-- Begin SOURCE EXCERPT --

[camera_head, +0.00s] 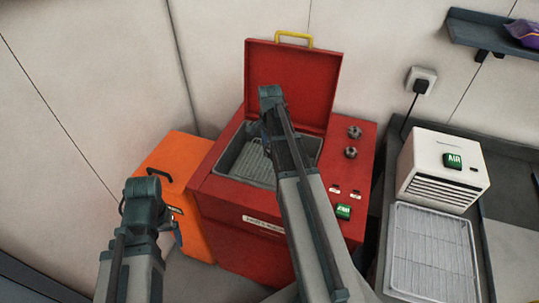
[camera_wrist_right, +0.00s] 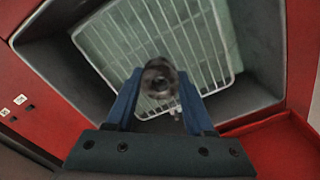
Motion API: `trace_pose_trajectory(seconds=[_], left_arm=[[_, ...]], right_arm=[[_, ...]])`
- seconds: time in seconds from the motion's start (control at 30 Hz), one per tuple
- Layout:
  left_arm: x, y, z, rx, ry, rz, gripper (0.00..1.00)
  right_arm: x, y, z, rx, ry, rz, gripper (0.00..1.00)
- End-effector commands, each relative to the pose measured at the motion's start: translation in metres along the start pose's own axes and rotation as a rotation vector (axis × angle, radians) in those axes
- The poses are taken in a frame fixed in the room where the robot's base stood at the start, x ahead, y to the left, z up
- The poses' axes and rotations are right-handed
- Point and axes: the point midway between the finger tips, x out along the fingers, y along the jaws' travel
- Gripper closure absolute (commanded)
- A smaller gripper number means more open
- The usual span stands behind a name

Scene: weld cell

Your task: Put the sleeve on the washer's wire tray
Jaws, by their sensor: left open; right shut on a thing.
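The sleeve (camera_wrist_right: 158,77) is a small dark metal ring-shaped piece, seen end-on in the right wrist view. My right gripper (camera_wrist_right: 158,95) is shut on it, with a blue finger on each side. The washer is a red box (camera_head: 228,196) with its red lid (camera_head: 292,84) standing open. Its white wire tray (camera_wrist_right: 205,40) lies inside the grey basin, and the sleeve shows in front of its lower part. I cannot tell whether they touch. In the head view my right arm hides the sleeve. My left gripper (camera_head: 172,232) appears open and empty, left of the washer.
An orange cabinet (camera_head: 183,152) stands left of the washer. On the right counter are a white AIR box (camera_head: 440,172) and a wire rack on a tray (camera_head: 432,252). Knobs and a green button (camera_head: 344,211) sit on the washer's right side. The basin walls surround the tray.

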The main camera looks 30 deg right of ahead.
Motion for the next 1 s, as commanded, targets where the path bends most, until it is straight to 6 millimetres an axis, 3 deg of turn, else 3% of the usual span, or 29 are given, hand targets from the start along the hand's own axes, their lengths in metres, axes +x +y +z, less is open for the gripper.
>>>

-- End SOURCE EXCERPT --

§ **TASK DIRECTIONS**: Return each line exactly as written. Any picture gets left out.

§ **REPLY TO THE EXERCISE**:
[camera_head, +0.00s] 
[camera_wrist_right, +0.00s] 
Motion API: `trace_pose_trajectory(seconds=[_], left_arm=[[_, ...]], right_arm=[[_, ...]])`
- seconds: time in seconds from the motion's start (control at 30 Hz), one per tuple
- Layout:
  left_arm: x, y, z, rx, ry, rz, gripper (0.00..1.00)
  right_arm: x, y, z, rx, ry, rz, gripper (0.00..1.00)
- End-effector commands, each relative to the pose measured at the motion's start: translation in metres along the start pose's own axes and rotation as a rotation vector (axis × angle, radians) in those axes
- The poses are taken in a frame fixed in the room where the robot's base stood at the start, x ahead, y to the left, z up
- The poses' axes and rotations are right-handed
- Point and axes: the point midway between the finger tips, x out along the fingers, y along the jaws' travel
- Gripper closure absolute (commanded)
- A smaller gripper number means more open
- The usual span stands behind a name

Scene: weld cell

Your task: Put the sleeve on the washer's wire tray
Jaws, by their sensor: left open; right shut on a thing.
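The sleeve (camera_wrist_right: 158,77) is a small dark metal ring-shaped piece, seen end-on in the right wrist view. My right gripper (camera_wrist_right: 158,95) is shut on it, with a blue finger on each side. The washer is a red box (camera_head: 228,196) with its red lid (camera_head: 292,84) standing open. Its white wire tray (camera_wrist_right: 205,40) lies inside the grey basin, and the sleeve shows in front of its lower part. I cannot tell whether they touch. In the head view my right arm hides the sleeve. My left gripper (camera_head: 172,232) appears open and empty, left of the washer.
An orange cabinet (camera_head: 183,152) stands left of the washer. On the right counter are a white AIR box (camera_head: 440,172) and a wire rack on a tray (camera_head: 432,252). Knobs and a green button (camera_head: 344,211) sit on the washer's right side. The basin walls surround the tray.

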The main camera looks 30 deg right of ahead.
Motion for the next 1 s, as commanded, targets where the path bends most, until it is straight to 6 millimetres an axis, 3 deg of turn, else 3% of the usual span, or 29 are given, hand targets from the start along the hand's own axes, their lengths in metres, axes +x +y +z, less is open for the gripper.
>>>

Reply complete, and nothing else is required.